By Sinéad Carew
NEW YORK (Reuters) – Stock indexes around the world gained on Tuesday as investors piled into riskier assets as they bet on Federal Reserve interest rate cuts and that a U.S.-China trade agreement could follow the U.S.-Mexico deal.
In commodities trading, oil prices rose while gold came under pressure as investors turned to stocks.
Wall Street followed Europe higher after a surge in Frankfurt’s DAX on the return of German and Swiss investors from an extended holiday weekend. Earlier, China’s stocks rose on Beijing easing financing rules to boost local government spending on public works and expectations of lower central bank rates globally.
While some investors were still jumping into a rally sparked by a U.S.-Mexico trade and immigration agreement reached on Friday, others were looking ahead to the June 18-19 Fed meeting and expectations of trade talks between the United States and China leaders later in the month.
“The market is looking for the Fed to give an indication next week that it’s going to cut rates in July,” said Bruce Bittles, chief investment strategist at Robert W. Baird & Co in Sarasota, Florida.

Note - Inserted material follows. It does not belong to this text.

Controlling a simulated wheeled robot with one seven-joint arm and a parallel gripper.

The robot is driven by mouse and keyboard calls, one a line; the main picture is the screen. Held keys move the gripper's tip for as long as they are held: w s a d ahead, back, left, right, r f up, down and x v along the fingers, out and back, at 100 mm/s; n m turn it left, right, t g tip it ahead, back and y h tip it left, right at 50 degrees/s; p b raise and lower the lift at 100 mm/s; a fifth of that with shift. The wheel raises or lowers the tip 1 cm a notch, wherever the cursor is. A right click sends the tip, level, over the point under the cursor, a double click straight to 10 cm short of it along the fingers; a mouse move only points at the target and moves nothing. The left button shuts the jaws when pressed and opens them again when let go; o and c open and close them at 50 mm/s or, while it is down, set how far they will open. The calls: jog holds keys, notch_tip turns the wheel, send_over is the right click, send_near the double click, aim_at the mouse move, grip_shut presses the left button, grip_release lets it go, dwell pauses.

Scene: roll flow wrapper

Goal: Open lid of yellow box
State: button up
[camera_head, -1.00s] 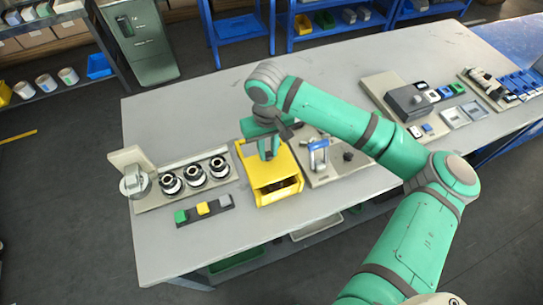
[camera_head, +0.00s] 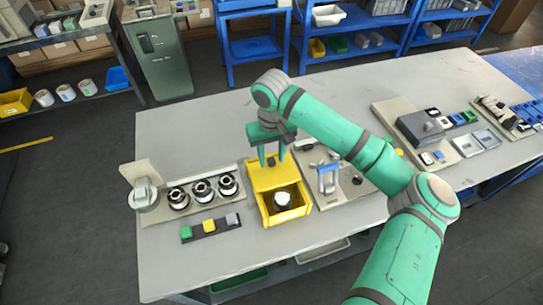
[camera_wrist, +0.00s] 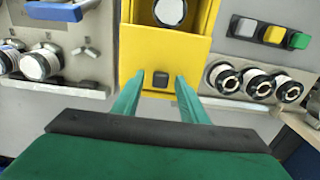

“The fact the administration was able to strike a deal with Mexico cleared up that picture and gave an indication it’s willing to negotiate with China later this month… whether that happens is another thing.”
But Bittles was cautious about the sustainability of Wall Street’s current advance, noting that past rallies on trade news have often petered out after a day and a half.
The Dow Jones Industrial Average rose 58.33 points, or 0.22%, to 26,121.01, the S&P 500 gained 5.92 points, or 0.21%, to 2,892.65 and the Nasdaq Composite added 14.99 points, or 0.19%, to 7,838.15.
The pan-European STOXX 600 index rose 0.76% and MSCI’s gauge of stocks across the globe gained 0.43%.
Emerging market stocks rose 0.96%. MSCI’s broadest index of Asia-Pacific shares outside Japan closed 1.08% higher, while Japan’s Nikkei rose 0.33%. The Shanghai composite index closed up 2.6%.
FLATTER YIELD CURVE
In U.S. Treasuries trading, 2-year yields rose more quickly than 10-year yields, flattening the yield curve after Labor Department data showed rising producer prices in May for the second consecutive month, pointing to a steady pick-up in inflation pressure. An increase in prices could temper bets for rate cuts as the Fed uses rate hikes to contain inflation.
Benchmark 10-year notes last fell 5/32 in price to yield 2.1587%, from 2.141% late on Monday.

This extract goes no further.